Problem: As you can see, you don’t know what data you will get and it is all manual.

Somewhere in the Bronze age #

In order to target specific pages, a java + selenium + firefox based monolithic jar was released. It ran on multiple servers with each server targeting different set of pages through configuration. Data pipeline remained the same. Tor was used as proxy and it is still in production.
Problem: Not scalable, Configuration changes were tedious and irritating. Scraper was too slow as firefox is slower to start.

The Iron Age #

In order to speed up the process and have a centralized location for configurations, celery with CasperJS+PhantomJS was used. CasperJS wrote the output to disk which was tailed by SyslogNG and then SyslogNG passed the output to Flume.
Problem: Gaining programming control of CasperJS from python code base proved inefficient as inter-process communication was required. Writing Navigation steps in python became increasingly difficult.

The Scraper Age #

Now, we have combination of selenium, celery, PhantomJS and tor to take care of scraping. Selenium offered more programmatic control, better exception handling and results manipulations. Navigation steps were easier to modify. We could also support multiple browser which help tremendously in development. We can now support plethora of feature requests and bug squashing is fun. So much wow, so much fun!
Problems: Celery/Scraper seems to be slowing down after a but. I haven’t debugged it. But as time demands, I have deployed a magic script which restarts workers every 4 hours.

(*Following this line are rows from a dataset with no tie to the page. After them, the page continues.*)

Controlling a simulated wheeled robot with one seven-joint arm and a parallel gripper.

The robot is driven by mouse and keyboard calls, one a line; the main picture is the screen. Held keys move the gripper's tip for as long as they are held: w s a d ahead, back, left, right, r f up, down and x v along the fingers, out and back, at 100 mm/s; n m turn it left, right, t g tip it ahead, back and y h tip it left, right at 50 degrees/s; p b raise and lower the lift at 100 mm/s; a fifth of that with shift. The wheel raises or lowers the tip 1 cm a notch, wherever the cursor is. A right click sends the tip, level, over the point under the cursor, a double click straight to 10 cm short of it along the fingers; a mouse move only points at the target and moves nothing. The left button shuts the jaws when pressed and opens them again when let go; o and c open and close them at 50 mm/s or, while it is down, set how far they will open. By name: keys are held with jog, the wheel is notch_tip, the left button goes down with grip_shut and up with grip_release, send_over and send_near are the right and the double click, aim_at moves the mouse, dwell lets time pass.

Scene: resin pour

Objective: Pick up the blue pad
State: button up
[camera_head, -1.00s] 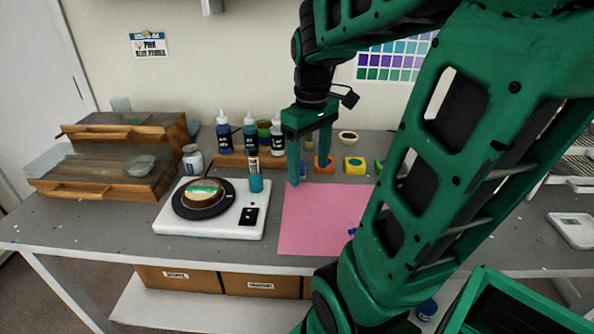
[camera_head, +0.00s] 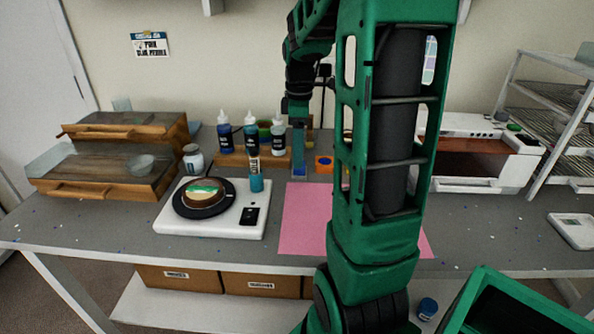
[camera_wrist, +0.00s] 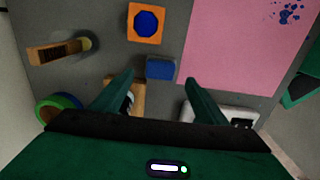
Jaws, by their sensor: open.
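The blue pad (camera_wrist: 160,67) is a small block on the grey table, beside the pink mat's edge in the wrist view. In the head view a bit of the blue pad (camera_head: 299,171) shows at the lower end of my gripper. My gripper (camera_wrist: 159,79) is open, and its two green fingertips appear on either side of the pad, with visible gaps. In the head view my gripper (camera_head: 299,160) points down behind the pink mat. I cannot tell how high the fingertips are above the table.
An orange block with a blue top (camera_wrist: 146,22) is close to the pad. The pink mat (camera_head: 305,220), white scale (camera_head: 170,220) and blue bottle (camera_head: 224,138) are near. A wooden-handled object (camera_wrist: 55,53) lies at left in the wrist view. My arm hides part of the table.

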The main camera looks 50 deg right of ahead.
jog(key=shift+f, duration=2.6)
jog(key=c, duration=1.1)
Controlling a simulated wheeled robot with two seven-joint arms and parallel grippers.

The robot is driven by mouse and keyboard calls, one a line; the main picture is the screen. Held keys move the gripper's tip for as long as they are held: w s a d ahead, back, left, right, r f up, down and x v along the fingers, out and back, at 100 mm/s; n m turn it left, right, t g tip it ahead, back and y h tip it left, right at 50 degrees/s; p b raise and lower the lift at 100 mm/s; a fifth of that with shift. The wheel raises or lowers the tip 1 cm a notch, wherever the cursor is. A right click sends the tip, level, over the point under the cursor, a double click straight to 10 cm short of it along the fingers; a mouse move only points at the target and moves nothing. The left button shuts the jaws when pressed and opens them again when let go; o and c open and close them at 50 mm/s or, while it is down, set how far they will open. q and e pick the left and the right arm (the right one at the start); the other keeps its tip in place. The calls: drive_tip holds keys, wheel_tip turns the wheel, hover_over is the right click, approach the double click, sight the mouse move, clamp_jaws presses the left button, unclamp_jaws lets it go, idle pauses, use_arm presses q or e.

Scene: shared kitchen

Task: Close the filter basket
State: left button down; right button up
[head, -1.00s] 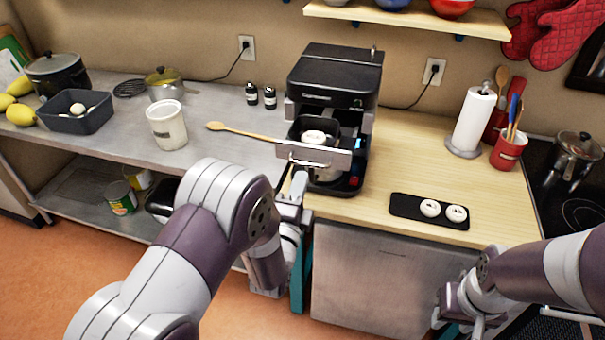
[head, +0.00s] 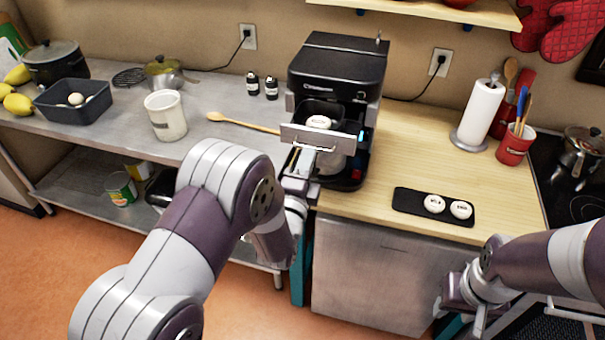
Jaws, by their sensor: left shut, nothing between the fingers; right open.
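The black coffee machine (head: 338,62) stands on the wooden counter. Its filter basket (head: 320,136) is a drawer with a light metal front and a bar handle, and it sticks out a little from the machine. A white round pod lies in the basket. My left gripper (head: 303,158) is shut with nothing in it, at the lower left of the basket front by the handle; I cannot tell if it touches. A light jug shows below the basket, partly hidden. My right gripper (head: 462,310) is open and empty, low in front of the counter.
A black tray (head: 407,203) with two white pods lies on the counter at the right. A wooden spoon (head: 243,123) and a white tub (head: 165,115) are left of the machine. A paper towel roll (head: 478,115) and a red utensil cup (head: 513,145) stand further right.

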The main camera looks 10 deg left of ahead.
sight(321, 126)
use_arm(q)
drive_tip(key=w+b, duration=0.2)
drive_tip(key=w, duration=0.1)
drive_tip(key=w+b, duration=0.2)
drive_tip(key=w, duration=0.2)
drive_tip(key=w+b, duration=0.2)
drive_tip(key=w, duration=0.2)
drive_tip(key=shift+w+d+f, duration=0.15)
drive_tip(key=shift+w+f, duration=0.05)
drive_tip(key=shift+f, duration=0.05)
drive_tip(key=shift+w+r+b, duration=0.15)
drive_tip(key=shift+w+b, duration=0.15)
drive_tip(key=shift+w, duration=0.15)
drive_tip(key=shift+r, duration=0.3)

A quick advice from someone well versed with celery can help.

Scraper We Need (in a nutshell) #

This is what we need at the moment.

  1. Scrape periodically for predefined set of webpages or query parameters.
  2. Perform requests in near real time [NRT] i.e. in request-response cycle itself to get the insight from scraped data before serving the final response.
  3. It should be easily configurable.
  4. Also, there is a need for multiple IPs in order to make detection more difficult.
  5. Along with it, it should be lightweight and should be horizontally scalable to make it easily cater increase in webpages.
  6. Ability to support multiple browsers, so that it can be ran anywhere. it would be a great add-on for development, QA and deployment.
  7. The scraped data needs to be persisted in multiple data stores.

To fulfill the requirements, we came up with following ingredients for sauce:

  1. Django Admin: To configure webpages to be scraped. Allows to configure multiple pages from a single screen. Support for adding multiple websites.
  2. Celery: All the tasks [including execution and life cycle] are managed by celery beautifully. Multiple queues for managing multiple flows. Celery workers span across multiple nodes.
  3. Selenium: Selenium is commander-in-chief which performs navigation steps and actual scraping. Thanks to wide variety of browser support, development and deployment along with QA is swift.
  4. Python: This dynamic language allowed not only faster roll-outs of product but also easy configurations for switching execution environments.
  5. SyslogNG and Flume: SylogNG and Flume provides a way to build extensible data pipelines.
  6. Flask: Flask with Gunicorn and Celery allows to schedule the tasks in real time and the data would be scraped whenever celery worker becomes available. This can be easily extended to actually scrape the data in real time.
  7. OpenTSDB and Zabbix: For monitoring and alerting, we will utilize Centralized Monitoring system i.e. monster.
  8. Tor: We all want to be anonymous while scraping, don’t we?

The Flow #

Scraper Pipeline Scraper Pipeline[/caption]

Celery #

  1. Celery is back bone for the scraper.
  2. It manages all the life cycle for tasks and workers.

    1. Initialization
    2. Queuing
    3. Scheduling
    4. Task execution
    5. Retries
    6. Queue management
  3. It is used with eventlet.

Periodic Task Queuing #

  1. All the target pages can be configured using admin panel. Admin panel offers form fields which is capable of creating a complete request for the target page. The field can be page number, dates, range of pages, range of dates etc. These configurations are stored in DB.
  2. Scheduler reads data from DB and creates celery tasks. These tasks are queued in task queue viz. RabbitMQ.

Near Real Time Queuing #

  1. All the requests for real time scraping are catered from REST API. This REST API takes all the necessary parameters for scraping and schedules it in a queue.
  2. A storm topology reads data from a Kafka topic and calls REST API whenever filtering criteria for request is matched.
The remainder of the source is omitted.